## What the task requires
Locate the lines where "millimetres" occurs and copy them as they stand.

## Dataset records
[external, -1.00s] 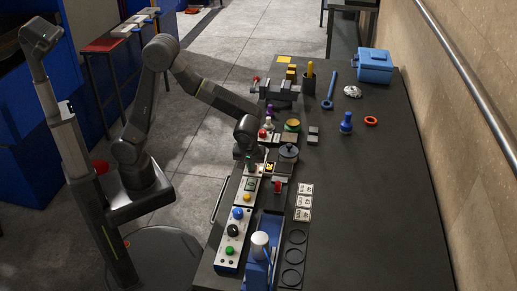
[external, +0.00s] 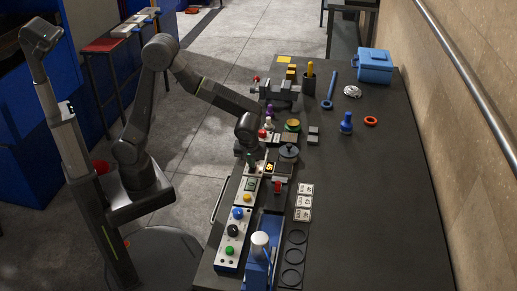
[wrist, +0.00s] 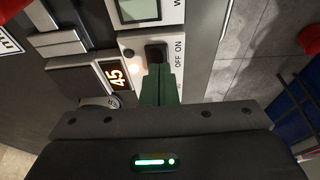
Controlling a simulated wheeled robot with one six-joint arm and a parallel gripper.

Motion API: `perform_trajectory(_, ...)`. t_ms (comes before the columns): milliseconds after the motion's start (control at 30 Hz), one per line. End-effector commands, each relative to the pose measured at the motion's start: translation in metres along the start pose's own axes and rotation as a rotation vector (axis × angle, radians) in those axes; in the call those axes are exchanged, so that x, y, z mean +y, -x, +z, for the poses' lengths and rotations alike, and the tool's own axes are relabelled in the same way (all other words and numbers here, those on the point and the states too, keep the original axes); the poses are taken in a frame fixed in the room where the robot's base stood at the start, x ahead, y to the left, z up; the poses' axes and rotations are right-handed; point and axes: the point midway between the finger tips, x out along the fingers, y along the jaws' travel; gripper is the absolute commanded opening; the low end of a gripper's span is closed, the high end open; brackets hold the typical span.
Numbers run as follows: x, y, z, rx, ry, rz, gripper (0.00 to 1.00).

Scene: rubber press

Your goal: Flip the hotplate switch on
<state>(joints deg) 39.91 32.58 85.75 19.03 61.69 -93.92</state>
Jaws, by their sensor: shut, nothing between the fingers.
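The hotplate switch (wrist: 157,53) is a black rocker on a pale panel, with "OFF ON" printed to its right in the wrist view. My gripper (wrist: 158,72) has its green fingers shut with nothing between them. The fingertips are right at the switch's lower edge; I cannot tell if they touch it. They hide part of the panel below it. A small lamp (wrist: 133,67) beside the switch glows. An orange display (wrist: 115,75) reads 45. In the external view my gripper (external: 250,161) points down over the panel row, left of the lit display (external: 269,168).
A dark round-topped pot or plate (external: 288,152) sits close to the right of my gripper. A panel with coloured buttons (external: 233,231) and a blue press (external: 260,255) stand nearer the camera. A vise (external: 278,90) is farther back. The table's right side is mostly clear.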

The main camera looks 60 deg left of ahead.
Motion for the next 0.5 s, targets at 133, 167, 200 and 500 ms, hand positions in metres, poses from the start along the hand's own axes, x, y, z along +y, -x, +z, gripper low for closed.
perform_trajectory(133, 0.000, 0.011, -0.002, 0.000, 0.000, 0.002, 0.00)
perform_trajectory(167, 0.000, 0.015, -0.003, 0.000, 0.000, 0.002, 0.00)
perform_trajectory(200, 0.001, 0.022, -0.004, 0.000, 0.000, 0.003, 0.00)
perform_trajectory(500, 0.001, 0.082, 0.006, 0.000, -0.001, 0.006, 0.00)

...

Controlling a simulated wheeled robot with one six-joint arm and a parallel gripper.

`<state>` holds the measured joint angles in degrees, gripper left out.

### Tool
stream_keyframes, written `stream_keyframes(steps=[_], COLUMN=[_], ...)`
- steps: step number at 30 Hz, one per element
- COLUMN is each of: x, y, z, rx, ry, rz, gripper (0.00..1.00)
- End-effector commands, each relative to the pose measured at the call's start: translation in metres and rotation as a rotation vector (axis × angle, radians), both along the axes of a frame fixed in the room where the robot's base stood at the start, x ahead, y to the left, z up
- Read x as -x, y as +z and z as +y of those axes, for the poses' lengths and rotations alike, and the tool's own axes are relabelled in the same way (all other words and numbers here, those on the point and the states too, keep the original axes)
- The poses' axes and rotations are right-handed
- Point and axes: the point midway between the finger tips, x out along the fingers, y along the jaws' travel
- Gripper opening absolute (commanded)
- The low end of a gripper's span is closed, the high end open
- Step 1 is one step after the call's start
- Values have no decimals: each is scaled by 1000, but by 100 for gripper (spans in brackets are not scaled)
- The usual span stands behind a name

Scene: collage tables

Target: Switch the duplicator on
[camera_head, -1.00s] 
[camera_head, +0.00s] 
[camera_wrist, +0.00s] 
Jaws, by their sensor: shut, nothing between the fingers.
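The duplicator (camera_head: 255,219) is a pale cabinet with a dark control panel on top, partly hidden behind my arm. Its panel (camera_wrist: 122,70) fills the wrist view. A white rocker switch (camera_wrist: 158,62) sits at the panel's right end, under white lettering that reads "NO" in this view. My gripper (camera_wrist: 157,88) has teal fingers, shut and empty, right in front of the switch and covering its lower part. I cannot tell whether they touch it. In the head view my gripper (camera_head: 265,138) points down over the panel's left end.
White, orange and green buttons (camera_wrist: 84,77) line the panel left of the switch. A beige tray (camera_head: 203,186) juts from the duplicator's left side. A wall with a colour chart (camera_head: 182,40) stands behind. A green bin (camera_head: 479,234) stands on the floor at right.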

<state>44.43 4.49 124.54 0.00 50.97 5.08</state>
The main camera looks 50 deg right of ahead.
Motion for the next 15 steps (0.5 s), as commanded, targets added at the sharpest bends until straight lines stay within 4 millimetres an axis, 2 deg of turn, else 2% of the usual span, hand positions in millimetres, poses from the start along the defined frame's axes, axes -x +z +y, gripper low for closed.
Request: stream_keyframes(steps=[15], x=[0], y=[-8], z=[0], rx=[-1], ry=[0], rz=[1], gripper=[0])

--

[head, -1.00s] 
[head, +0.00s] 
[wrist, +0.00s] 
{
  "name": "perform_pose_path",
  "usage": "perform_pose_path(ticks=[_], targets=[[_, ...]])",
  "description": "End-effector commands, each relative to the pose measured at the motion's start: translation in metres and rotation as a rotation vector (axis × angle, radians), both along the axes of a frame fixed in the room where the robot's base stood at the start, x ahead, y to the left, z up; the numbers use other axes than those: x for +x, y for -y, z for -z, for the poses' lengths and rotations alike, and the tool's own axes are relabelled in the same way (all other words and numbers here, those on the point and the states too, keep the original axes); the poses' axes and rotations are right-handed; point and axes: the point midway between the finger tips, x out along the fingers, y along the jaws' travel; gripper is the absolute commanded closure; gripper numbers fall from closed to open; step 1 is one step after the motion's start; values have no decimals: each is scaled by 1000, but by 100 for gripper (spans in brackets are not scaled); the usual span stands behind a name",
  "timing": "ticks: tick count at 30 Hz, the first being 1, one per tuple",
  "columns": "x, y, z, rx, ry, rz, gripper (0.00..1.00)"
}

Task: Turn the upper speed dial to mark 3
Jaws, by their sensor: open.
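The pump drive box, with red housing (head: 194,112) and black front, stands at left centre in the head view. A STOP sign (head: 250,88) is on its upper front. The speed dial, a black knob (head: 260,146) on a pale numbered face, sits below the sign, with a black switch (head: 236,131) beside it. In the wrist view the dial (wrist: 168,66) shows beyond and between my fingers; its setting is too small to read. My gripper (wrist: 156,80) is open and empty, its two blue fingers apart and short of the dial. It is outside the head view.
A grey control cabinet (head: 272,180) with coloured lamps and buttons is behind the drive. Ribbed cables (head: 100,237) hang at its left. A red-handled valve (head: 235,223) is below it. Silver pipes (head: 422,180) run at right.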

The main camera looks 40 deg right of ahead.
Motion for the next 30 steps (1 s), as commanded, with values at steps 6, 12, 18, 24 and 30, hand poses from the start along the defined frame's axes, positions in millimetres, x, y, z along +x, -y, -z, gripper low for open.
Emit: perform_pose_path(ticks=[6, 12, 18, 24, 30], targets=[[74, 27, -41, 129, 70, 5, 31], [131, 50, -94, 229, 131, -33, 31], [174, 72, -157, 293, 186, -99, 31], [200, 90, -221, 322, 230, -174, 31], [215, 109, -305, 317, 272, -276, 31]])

## Correct response
Motion for the next 15 steps (0.5 s), as commanded, targets added at the sharpest bends until straight lines stay within 4 millimetres an axis, 2 deg of turn, else 2% of the usual span, hand positions in millimetres, poses from the start along the defined frame's axes, axes -x +z +y, gripper low for closed.
Motion for the next 30 steps (1 s), as commanded, with values at steps 6, 12, 18, 24 and 30, hand poses from the start along the defined frame's axes, positions in millimetres, x, y, z along +x, -y, -z, gripper low for open.

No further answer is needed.